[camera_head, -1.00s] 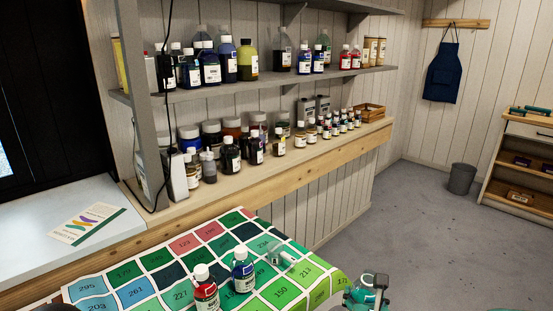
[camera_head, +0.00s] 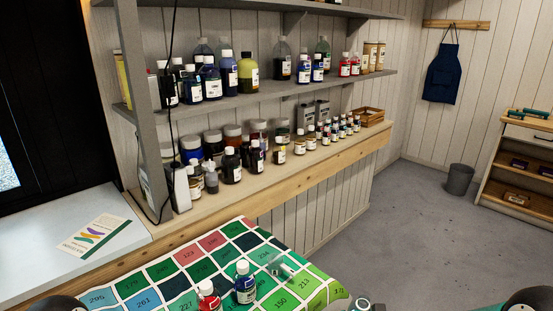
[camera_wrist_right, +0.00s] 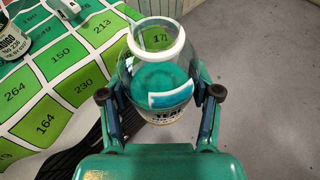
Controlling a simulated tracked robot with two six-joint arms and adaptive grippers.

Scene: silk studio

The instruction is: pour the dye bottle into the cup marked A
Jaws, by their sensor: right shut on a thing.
------------------------
■ **Direction**
Reproduce, exactly and with nothing added, the lines from the one that includes "Scene: silk studio" through the last line of the material.

■ **Result for this task**
Scene: silk studio

The instruction is: pour the dye bottle into the cup marked A
Jaws, by their sensor: right shut on a thing.

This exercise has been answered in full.